DIRECTION: Return all of the data exactly, with nothing left out but the pictures.

DATA SECTION:
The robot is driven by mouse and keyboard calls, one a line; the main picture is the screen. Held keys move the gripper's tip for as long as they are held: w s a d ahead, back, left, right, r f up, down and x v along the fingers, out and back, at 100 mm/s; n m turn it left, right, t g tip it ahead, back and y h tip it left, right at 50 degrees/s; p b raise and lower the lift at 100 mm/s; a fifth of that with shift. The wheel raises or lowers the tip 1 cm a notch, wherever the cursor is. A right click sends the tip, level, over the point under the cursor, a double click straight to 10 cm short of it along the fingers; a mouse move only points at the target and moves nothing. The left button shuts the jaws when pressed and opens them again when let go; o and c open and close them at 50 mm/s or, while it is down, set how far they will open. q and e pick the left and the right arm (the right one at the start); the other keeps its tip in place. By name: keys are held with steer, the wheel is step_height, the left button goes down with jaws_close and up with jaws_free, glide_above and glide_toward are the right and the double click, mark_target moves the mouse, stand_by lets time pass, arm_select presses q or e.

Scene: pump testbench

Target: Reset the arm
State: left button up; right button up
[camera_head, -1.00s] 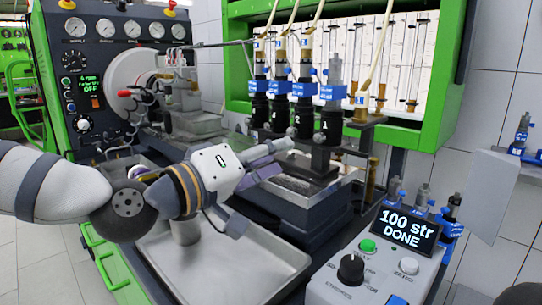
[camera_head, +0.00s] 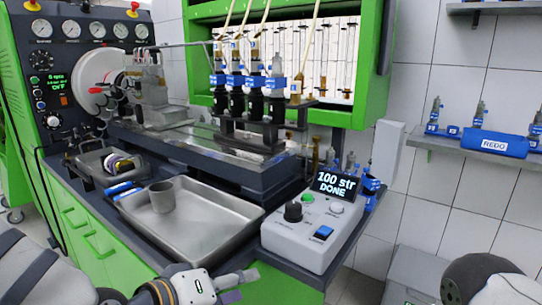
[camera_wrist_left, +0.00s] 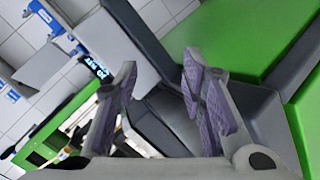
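My left gripper (camera_head: 240,286) is at the bottom of the head view, low in front of the bench and below the metal tray. In the left wrist view its two purple-padded fingers (camera_wrist_left: 158,72) stand apart with nothing between them. The left arm comes in from the lower left. Part of my right arm (camera_head: 475,280) shows at the lower right corner, and its gripper is out of view.
A metal tray (camera_head: 205,235) with a grey cup (camera_head: 162,196) lies on the bench. A control box (camera_head: 312,225) reads "100 str DONE". Several injectors (camera_head: 255,97) stand in a rack. A wall shelf (camera_head: 470,146) holds a blue REDO bin (camera_head: 495,143).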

RESULT:
The robot is driven by mouse and keyboard calls, one a line; the main picture is the screen. Held keys move the gripper's tip for as long as they are held: w s a d ahead, back, left, right, r f up, down and x v along the fingers, out and back, at 100 mm/s; n m turn it left, right, t g tip it ahead, back and y h tip it left, right at 50 degrees/s; p b raise and lower the lift at 100 mm/s; a fifth of that with shift. The wheel raises or lowers the tip 1 cm a notch, wherever the cursor is. A right click sends the tip, level, over the point under the cursor, a double click straight to 10 cm short of it along the fingers; a mouse move only points at the target and moves nothing. The left button shuts the jaws when pressed and opens them again when let go; o and c open and close them at 50 mm/s or, while it is down, set how far they will open. q and e pick the left and the right arm (the right one at the start); the other keeps its tip in place. By name: keys are held with steer, the wheel is step_height, the left button goes down with jaws_close and up with jaws_free, glide_above and glide_toward are the right and the double click, mark_target moves the mouse, stand_by lets time pass, arm_select presses q or e.

Scene: pump testbench

Target: Reset the arm
State: left button up; right button up
[camera_head, -1.00s] 
[camera_head, +0.00s] 
[camera_wrist_left, +0.00s] 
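My left gripper (camera_head: 240,286) is at the bottom of the head view, low in front of the bench and below the metal tray. In the left wrist view its two purple-padded fingers (camera_wrist_left: 158,72) stand apart with nothing between them. The left arm comes in from the lower left. Part of my right arm (camera_head: 475,280) shows at the lower right corner, and its gripper is out of view.
A metal tray (camera_head: 205,235) with a grey cup (camera_head: 162,196) lies on the bench. A control box (camera_head: 312,225) reads "100 str DONE". Several injectors (camera_head: 255,97) stand in a rack. A wall shelf (camera_head: 470,146) holds a blue REDO bin (camera_head: 495,143).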

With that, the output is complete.